Uncle Orson Reviews Everything
September 4, 2005
First appeared in print in The Rhinoceros Times
, Greensboro, NC.
Obsessions, Beautiful Country, Secret Identity, Enna Burning
There are some songs that should never have been written. They are so
miserably annoying that once you get them in your head they just won't leave.
The other day I played through the whole Elton John "Greatest Hits" collection
and there it was, like a cockroach at a banquet, "Candle in the Wind."
Clumsy lyrics that don't fit the music. Sappy sentiment about Marilyn Monroe
that has never resonated with me. A tune that is catchy without being
attractive or interesting.
For five days, whenever I wasn't doing something else, there were those
horrible phrases: "Wish I could have known you but I was just a kid"; "Hello,
Norma Jean"; "The candle burned out long before the legend ever did."
Even singing "I'm a Little Teapot" a few dozen times didn't purge my mind of
Maybe it's because it got all that airtime when Princess Diana died and Elton
John revised the lyrics to be even more awkward and sappy.
But if they find me dead, with my brains beaten out against a brick wall, it
wasn't murder. I did it myself, trying to stop thinking of that song.
Speaking of really annoying things that won't go away, have you noticed the
solitaire game called "Spider" that infests Windows XP? Mercifully, I was
using XP for years before I noticed a guy on the airplane playing this card game
that I'd never seen before.
It looked like about eight decks' worth of cards, and he was moving long piles
of them around and making them disappear and it looked fun. So I looked
deep in the start menus and found it.
I hate this game. I'm not bad at it -- at the medium level I win a bit more than
half my games. It's challenging enough that I find myself concentrating on it so
intensely that it affects me the way "Tetris" did when it first came out -- I see
its patterns and movements even when I'm not playing.

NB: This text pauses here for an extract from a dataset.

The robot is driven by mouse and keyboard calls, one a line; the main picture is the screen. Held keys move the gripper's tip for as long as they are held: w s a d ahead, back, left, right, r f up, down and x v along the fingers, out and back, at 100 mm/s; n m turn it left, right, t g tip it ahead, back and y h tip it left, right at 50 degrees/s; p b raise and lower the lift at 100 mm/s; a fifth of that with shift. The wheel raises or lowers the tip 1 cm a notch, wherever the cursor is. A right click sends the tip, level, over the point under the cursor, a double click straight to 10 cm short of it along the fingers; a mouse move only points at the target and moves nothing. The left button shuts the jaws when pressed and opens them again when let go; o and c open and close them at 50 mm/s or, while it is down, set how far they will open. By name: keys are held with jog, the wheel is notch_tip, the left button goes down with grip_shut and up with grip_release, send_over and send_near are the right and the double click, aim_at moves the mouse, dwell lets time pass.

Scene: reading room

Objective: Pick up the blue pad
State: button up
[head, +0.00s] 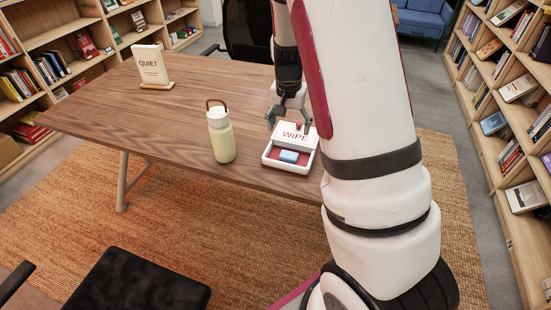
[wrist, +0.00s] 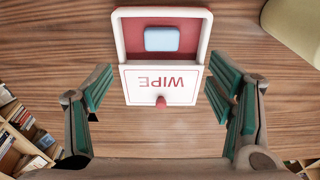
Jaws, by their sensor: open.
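The blue pad (head: 289,156) lies in the open front part of a white tray (head: 269,163) with a red inside, near the table's edge. In the wrist view the light blue pad (wrist: 162,39) sits at the top, inside the tray (wrist: 118,40). A white lid marked WIPE, with a red knob (wrist: 161,102), covers the other part of the tray. My gripper (head: 288,121) is above the lid side of the tray. In the wrist view its green-padded fingers (wrist: 158,94) are wide apart, either side of the lid, with nothing held.
A QUIET sign (head: 152,66) stands at the table's far left. The wooden table (head: 130,106) is otherwise largely clear. Chairs and bookshelves surround it.

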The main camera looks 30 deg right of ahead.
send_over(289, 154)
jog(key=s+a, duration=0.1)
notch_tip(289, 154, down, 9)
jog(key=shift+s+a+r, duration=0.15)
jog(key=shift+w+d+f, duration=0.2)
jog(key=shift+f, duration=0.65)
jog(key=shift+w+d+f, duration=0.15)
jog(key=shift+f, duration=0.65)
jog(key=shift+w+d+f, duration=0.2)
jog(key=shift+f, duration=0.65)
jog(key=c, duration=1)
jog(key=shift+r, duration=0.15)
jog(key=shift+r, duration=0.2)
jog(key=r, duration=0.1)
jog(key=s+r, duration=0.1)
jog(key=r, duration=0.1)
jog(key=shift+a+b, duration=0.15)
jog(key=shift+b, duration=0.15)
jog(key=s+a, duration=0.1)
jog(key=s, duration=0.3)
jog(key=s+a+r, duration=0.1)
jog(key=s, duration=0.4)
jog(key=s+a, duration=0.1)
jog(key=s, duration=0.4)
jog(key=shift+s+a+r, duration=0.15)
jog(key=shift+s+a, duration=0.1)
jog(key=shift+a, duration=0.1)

A computer hallucinogen, that's what it is. Crack without any exhilaration at
all. I'm not even having fun. It's like some evil witch set me to doing the same
task over and over again and I can't break free of the spell.
Of course I realize it's my own mental dysfunction. I obsess on things. Usually
on completely loathsome things, like the "Crooked Clintons" or "Candle in the
Wind." I can make an addiction out of anything.
Thank heaven I grew up in a house utterly without alcohol or tobacco or coffee,
or I'd be a chain-smoking, hyped-up drunk by now.
Because our sixth-grader is keeping middle school hours now, my wife and I
realized on Friday that we could go to a one-o'clock movie showing and be done
in plenty of time that we can be home when she gets back from school.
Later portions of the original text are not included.